REQUIREMENTS →
Pick out all lines in the listing holding the string "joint" and copy them.

SOURCE MATERIAL →

------

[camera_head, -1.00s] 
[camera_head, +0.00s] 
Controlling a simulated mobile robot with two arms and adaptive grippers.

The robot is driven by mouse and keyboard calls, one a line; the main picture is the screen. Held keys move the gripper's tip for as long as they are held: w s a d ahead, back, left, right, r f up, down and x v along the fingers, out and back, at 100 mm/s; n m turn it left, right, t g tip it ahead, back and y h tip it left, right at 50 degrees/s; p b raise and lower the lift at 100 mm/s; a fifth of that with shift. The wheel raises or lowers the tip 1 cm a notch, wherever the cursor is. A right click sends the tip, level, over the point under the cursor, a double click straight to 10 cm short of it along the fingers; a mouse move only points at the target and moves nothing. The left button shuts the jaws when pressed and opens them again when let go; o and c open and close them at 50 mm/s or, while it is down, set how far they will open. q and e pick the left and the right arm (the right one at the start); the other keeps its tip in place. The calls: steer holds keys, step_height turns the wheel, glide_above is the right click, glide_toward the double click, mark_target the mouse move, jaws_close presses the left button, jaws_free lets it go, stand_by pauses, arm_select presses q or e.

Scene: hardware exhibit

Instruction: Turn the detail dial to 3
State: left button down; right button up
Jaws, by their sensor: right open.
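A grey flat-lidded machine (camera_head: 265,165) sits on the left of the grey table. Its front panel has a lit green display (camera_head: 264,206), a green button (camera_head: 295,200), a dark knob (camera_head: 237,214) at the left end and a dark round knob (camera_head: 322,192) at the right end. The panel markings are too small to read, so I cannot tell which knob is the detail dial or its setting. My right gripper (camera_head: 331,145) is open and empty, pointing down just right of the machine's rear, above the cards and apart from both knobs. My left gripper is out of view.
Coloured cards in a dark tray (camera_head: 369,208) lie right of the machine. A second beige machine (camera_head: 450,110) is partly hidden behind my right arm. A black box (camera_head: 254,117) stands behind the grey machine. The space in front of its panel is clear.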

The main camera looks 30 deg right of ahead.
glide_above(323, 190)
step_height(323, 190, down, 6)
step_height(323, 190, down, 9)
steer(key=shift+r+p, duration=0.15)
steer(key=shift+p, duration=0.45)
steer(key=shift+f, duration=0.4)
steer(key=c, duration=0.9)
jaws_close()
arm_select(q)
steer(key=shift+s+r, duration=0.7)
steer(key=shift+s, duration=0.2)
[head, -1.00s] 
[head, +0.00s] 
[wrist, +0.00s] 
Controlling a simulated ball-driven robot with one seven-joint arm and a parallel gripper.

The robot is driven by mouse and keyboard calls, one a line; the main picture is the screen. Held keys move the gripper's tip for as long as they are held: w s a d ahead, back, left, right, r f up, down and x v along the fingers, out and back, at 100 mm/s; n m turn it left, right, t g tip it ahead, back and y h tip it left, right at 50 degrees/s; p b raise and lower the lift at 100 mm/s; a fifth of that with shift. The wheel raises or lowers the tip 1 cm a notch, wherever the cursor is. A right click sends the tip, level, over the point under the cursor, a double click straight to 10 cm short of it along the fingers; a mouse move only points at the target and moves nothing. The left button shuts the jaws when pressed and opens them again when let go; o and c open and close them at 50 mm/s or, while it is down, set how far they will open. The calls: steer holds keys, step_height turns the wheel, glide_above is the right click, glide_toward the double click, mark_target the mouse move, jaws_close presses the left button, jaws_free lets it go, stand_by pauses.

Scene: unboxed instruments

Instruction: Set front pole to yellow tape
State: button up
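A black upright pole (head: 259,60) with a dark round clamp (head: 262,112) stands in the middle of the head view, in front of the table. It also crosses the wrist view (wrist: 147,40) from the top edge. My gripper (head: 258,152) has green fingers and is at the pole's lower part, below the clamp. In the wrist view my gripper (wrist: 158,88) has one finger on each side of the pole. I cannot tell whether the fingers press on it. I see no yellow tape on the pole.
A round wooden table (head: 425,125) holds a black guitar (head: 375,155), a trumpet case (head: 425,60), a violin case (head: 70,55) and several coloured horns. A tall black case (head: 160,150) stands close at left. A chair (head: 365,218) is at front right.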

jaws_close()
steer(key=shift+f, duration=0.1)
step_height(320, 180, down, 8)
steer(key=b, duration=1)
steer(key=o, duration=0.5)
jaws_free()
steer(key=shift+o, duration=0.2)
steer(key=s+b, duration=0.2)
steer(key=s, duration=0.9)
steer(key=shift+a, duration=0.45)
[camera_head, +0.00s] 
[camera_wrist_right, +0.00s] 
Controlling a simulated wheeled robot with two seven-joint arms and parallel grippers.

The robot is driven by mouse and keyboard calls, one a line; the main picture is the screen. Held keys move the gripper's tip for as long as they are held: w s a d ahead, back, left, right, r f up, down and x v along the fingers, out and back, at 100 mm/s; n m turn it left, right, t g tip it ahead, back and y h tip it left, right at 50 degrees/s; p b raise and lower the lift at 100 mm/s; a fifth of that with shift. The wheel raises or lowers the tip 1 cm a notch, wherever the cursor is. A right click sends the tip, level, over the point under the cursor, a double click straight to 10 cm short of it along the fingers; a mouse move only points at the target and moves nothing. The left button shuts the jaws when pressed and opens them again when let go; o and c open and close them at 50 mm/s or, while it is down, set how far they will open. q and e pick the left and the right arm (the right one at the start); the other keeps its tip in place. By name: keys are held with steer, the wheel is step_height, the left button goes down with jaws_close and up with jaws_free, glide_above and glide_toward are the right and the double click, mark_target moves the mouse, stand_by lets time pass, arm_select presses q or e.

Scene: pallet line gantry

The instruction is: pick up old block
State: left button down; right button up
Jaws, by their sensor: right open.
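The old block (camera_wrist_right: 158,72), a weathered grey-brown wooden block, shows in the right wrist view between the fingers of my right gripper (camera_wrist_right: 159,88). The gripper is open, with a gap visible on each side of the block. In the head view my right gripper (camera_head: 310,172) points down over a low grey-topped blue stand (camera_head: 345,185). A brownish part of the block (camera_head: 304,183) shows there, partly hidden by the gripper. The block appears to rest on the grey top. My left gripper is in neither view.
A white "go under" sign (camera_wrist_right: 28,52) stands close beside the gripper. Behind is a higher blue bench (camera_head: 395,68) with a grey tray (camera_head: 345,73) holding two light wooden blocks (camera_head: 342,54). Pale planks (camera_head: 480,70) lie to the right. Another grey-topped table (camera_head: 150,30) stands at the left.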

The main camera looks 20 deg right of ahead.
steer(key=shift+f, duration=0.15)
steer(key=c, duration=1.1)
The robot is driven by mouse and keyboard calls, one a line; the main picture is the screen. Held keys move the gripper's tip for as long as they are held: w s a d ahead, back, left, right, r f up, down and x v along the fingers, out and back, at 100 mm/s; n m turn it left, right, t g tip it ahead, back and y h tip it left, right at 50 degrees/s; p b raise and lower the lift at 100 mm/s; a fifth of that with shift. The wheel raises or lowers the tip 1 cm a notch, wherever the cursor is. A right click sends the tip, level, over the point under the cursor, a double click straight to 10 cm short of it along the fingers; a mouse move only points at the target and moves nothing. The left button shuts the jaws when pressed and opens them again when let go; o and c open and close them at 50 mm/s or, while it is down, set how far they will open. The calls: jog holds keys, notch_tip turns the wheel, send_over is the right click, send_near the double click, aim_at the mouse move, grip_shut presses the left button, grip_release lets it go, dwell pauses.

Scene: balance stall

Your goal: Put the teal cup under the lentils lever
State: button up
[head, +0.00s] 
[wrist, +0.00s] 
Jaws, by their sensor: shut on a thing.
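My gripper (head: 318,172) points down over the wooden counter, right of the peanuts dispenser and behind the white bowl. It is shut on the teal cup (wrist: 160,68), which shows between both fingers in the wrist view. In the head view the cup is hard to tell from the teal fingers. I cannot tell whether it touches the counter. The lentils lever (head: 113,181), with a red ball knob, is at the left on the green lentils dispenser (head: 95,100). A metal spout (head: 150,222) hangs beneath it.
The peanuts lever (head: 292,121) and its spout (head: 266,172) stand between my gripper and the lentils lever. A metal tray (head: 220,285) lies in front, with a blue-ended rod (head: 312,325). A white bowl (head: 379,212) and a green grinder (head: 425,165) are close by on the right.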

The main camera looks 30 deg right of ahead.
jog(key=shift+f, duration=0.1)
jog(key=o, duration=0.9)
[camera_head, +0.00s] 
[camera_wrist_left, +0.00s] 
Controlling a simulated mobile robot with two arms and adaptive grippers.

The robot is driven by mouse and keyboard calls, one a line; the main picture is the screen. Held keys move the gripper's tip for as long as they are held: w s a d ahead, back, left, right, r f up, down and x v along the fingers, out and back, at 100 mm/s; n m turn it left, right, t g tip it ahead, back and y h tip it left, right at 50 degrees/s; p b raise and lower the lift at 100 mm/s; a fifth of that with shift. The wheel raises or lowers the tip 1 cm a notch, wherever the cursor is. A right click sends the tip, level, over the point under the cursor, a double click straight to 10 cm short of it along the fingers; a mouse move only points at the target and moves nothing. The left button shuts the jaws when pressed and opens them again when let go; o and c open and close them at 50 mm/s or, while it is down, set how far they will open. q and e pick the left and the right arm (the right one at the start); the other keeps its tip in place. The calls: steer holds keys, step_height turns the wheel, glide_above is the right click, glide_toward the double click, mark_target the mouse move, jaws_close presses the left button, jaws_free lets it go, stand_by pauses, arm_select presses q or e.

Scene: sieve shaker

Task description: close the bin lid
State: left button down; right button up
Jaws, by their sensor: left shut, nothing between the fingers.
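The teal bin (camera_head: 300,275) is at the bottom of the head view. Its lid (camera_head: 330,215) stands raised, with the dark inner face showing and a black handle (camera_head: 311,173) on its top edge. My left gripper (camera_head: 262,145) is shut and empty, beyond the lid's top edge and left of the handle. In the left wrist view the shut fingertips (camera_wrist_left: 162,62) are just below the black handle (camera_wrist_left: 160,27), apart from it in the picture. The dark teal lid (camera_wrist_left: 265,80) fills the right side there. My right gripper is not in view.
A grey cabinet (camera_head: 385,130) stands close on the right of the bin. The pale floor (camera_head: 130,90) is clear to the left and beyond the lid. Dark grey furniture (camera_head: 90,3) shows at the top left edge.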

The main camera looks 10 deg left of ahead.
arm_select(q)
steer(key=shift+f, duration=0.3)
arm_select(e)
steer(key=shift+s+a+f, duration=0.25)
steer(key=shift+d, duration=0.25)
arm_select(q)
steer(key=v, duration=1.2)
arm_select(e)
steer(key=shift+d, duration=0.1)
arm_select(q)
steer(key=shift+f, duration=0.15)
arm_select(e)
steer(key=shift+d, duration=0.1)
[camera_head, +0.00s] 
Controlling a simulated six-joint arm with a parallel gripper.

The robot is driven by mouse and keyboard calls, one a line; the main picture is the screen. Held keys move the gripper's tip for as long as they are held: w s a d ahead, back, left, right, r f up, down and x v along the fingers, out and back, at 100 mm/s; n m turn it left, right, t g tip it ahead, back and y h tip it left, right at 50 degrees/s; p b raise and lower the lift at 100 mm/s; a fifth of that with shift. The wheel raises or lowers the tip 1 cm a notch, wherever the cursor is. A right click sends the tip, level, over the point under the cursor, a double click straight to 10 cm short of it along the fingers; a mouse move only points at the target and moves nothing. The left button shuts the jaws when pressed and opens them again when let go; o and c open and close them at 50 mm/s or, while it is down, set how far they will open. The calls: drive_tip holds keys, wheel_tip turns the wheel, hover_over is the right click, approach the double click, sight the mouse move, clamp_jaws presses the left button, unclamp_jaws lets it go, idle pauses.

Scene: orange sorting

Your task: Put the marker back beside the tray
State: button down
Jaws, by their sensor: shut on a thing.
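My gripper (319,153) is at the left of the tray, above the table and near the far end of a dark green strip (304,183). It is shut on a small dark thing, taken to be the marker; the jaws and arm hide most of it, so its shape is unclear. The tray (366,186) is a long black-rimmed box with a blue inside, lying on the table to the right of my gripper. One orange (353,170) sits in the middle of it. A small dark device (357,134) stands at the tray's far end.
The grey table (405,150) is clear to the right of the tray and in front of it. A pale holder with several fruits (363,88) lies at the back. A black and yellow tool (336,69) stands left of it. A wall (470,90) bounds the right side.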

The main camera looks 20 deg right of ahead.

------

TASK RESPONSE →
Controlling a simulated ball-driven robot with one seven-joint arm and a parallel gripper.
Controlling a simulated wheeled robot with two seven-joint arms and parallel grippers.
Controlling a simulated six-joint arm with a parallel gripper.

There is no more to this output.